As dusk fell on Sunday evening, a handful of Denverites who oppose the City Park Golf Course redevelopment plan gathered to mourn for the 230 trees that are marked for removal. They lit candles despite blustering winds and carried flowers to the doomed trees, some of which are very large and old. Construction on the course is set to begin on Nov. 1.
The somber protest marks a new dimension for activism around this project. While much of the discourse around the project has centered around the golf course itself and larger environmental justice issues, this new protest introduces concerns about more localized environmental impacts to air and soil quality and wildlife heath.
Organizer Kim Shively said in a press release that this was a “final plea” to the city to save the trees. She said the loss of such large foliage could worsen an urban heat island effect and affect local bird populations.
About 260 trees will be removed for the project.
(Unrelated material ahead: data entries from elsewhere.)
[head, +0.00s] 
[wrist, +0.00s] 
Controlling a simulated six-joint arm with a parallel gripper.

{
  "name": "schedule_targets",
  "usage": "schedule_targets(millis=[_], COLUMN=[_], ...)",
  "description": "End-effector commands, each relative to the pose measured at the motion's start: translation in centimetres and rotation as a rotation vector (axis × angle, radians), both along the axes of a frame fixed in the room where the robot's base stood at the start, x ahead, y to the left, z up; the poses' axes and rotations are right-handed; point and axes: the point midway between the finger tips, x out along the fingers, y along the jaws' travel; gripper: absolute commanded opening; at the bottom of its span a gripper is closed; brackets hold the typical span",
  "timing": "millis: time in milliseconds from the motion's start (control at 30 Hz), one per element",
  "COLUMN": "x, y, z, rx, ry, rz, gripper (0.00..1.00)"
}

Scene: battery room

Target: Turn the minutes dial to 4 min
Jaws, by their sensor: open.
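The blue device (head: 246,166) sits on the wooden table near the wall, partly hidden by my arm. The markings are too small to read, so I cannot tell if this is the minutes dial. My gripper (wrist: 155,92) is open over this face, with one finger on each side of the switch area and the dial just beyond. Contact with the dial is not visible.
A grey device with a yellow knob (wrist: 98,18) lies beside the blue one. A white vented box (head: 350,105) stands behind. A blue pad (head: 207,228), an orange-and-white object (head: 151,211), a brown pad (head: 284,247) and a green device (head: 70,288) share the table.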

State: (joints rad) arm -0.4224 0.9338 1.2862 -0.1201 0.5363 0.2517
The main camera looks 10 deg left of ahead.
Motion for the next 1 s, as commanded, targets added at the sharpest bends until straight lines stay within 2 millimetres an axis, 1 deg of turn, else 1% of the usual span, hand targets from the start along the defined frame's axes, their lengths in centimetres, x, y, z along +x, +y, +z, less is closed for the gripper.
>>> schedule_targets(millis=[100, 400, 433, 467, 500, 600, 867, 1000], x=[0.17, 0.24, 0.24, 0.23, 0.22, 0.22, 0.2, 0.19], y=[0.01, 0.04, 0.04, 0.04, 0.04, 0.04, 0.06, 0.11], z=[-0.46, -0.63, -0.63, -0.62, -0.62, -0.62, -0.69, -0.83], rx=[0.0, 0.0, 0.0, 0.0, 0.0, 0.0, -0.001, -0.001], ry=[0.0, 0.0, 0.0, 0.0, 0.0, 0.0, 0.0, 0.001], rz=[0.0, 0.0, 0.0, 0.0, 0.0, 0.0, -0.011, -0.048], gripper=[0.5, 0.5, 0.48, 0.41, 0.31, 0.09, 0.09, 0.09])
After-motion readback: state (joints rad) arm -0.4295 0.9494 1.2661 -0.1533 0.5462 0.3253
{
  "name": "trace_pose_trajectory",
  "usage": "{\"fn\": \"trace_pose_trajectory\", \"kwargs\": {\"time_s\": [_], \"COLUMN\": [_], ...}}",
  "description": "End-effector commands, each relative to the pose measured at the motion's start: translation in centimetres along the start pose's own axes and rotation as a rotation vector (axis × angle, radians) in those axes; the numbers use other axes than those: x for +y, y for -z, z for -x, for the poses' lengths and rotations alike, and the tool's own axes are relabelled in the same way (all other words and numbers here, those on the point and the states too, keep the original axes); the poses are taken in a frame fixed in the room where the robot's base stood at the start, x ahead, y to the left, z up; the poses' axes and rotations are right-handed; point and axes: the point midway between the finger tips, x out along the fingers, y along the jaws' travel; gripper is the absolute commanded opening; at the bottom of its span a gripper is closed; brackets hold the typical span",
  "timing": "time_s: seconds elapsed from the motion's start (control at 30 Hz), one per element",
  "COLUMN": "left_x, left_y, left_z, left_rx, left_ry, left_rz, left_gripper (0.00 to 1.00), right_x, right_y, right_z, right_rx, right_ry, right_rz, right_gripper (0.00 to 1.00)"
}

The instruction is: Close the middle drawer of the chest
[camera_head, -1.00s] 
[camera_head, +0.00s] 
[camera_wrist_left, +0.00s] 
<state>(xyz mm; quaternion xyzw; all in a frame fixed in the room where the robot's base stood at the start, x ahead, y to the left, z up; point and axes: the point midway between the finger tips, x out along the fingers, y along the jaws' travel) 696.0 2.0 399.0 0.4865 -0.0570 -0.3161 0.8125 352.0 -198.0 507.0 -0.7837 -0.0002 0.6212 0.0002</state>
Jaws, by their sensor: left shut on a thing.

The city plans to plant about 600 to 700 new trees on the course, which would replace the lost canopy coverage in about a decade, according to city staff.
Denver District Court Judge David Goldberg agreed in a ruling last week that while the city was taking a “thoughtful approach,” the removal of the mature trees would be “materially detrimental to the habitat and the neighborhood” and could take decades to heal.”
A data portal on the website Climate Central ranks Denver as having the third “biggest difference between urban and rural temperatures” due to the urban heat island effect. The tool says Denver is 23 degrees hotter than surrounding areas.
Activists say they plan for funeral-like action at 6pm on Nov. 1. They’ll meet at the golf course parking lot at 26th Avenue and York Street.
This story was updated with new information on the number of trees to be removed.